Na coroa de Montezuma, último imperador azteca, dispõem-se sobre uma base de ouro as plumas verde-azuladas de um metro de cumprimento da cauda do quetzal, ave sagrada. A cópia da coroa pode ser admirada no Museu de Arqueologia do México, pois, exemplificando as barbaridades do colonialismo, o original pertence à Áustria.
É oportuno que o desfile coincida com a reencenação da ópera O Guarani, de Carlos Gomes, no Teatro Municipal, neste início de 2025. A nova interpretação é permeada já pela militância e acentuou os elementos nativos. Indígenas participaram da montagem, tendo ocupado o palco um coro formado por Guaranis do Estado de São Paulo. O espetáculo contou com a concepção geral de Ailton Krenak, escritor e ativista, recentemente eleito para a Academia Brasiieira de Letras.

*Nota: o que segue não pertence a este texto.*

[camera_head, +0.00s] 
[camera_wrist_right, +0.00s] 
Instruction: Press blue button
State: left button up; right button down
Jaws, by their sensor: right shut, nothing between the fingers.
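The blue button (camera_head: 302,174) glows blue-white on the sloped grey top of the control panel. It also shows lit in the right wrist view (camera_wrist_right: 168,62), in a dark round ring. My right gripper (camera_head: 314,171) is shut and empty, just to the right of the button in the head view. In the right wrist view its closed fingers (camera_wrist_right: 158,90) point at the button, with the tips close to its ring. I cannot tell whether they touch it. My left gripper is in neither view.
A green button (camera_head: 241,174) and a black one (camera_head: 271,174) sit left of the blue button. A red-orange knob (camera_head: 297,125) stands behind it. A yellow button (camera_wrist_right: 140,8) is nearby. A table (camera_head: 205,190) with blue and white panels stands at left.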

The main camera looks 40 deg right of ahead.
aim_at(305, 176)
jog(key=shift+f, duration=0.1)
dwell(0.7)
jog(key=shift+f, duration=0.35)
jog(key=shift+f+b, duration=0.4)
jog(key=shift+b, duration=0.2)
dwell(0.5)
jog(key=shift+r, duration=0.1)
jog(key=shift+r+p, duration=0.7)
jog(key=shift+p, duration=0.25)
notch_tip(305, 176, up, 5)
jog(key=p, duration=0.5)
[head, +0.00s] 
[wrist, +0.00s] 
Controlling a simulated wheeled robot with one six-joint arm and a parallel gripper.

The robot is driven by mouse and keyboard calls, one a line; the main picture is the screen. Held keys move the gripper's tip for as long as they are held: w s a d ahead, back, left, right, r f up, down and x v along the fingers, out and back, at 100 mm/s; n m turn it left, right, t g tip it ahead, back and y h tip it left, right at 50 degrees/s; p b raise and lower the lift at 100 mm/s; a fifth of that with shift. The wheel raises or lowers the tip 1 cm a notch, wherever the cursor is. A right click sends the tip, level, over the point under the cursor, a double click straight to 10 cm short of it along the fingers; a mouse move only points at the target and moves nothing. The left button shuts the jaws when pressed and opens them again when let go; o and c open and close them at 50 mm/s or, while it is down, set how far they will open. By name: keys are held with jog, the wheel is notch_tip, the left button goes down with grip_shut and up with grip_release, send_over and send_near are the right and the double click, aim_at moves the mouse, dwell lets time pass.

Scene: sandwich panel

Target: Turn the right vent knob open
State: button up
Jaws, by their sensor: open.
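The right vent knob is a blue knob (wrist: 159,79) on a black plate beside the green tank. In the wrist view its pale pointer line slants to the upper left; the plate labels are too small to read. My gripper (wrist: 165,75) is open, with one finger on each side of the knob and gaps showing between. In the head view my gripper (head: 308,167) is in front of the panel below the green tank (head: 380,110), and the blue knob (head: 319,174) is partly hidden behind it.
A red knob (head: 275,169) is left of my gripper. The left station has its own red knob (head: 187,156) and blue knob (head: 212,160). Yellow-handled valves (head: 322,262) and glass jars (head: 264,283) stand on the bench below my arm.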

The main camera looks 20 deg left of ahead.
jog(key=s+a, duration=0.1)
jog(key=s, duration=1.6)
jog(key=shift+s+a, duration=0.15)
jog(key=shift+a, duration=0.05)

Adaptações já se fizeram necessárias quando a ópera estreou na Itália. Como é que o malvado Loredano, padre renegado, poderia ser italiano, tal como é caracterizado no romance de José de Alencar? Carlos Gomes fez do arqui-vilão um espanhol chamado González… Português é que não poderia ser, tal como Dom Antonio de Mariz, o fidalgo pai de Ceci, de perfil positivo.
Ousada para a época, tanto no romance quanto na ópera, foi a insinuação de um idílio a ser consumado no futuro, entre Ceci e Peri. O fecho do romance, com o casal desaparecendo no horizonte em cima de uma palmeira arrebatada pelas águas, deve ser um dos finais mais celebrados da literatura brasileira. É claro que José de Alencar pensava numa “raça brasileira” surgindo da mistura entre indígenas e portugueses, E que Euclides da Cunha chamou de “amplexo feroz”, eufemismo para estupro.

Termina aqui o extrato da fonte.